Problem to work on: Please copy the lines below exactly, from the first one through the line showing "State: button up".
## start Recorded information
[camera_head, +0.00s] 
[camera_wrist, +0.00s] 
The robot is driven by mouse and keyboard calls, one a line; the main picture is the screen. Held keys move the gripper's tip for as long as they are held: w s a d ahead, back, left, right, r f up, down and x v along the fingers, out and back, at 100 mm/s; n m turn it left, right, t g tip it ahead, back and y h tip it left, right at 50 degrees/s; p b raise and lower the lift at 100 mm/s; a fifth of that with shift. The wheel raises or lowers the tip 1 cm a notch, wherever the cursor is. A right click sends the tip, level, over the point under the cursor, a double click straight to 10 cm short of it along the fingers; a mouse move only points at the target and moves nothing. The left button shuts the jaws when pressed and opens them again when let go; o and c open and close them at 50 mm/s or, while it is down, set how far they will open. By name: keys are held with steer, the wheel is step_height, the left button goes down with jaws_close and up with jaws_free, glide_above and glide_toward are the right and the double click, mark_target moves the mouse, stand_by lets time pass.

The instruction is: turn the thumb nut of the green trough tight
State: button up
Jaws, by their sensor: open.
## end Recorded information
Answer:
[camera_head, +0.00s] 
[camera_wrist, +0.00s] 
The robot is driven by mouse and keyboard calls, one a line; the main picture is the screen. Held keys move the gripper's tip for as long as they are held: w s a d ahead, back, left, right, r f up, down and x v along the fingers, out and back, at 100 mm/s; n m turn it left, right, t g tip it ahead, back and y h tip it left, right at 50 degrees/s; p b raise and lower the lift at 100 mm/s; a fifth of that with shift. The wheel raises or lowers the tip 1 cm a notch, wherever the cursor is. A right click sends the tip, level, over the point under the cursor, a double click straight to 10 cm short of it along the fingers; a mouse move only points at the target and moves nothing. The left button shuts the jaws when pressed and opens them again when let go; o and c open and close them at 50 mm/s or, while it is down, set how far they will open. By name: keys are held with steer, the wheel is step_height, the left button goes down with jaws_close and up with jaws_free, glide_above and glide_toward are the right and the double click, mark_target moves the mouse, stand_by lets time pass.

The instruction is: turn the thumb nut of the green trough tight
State: button up

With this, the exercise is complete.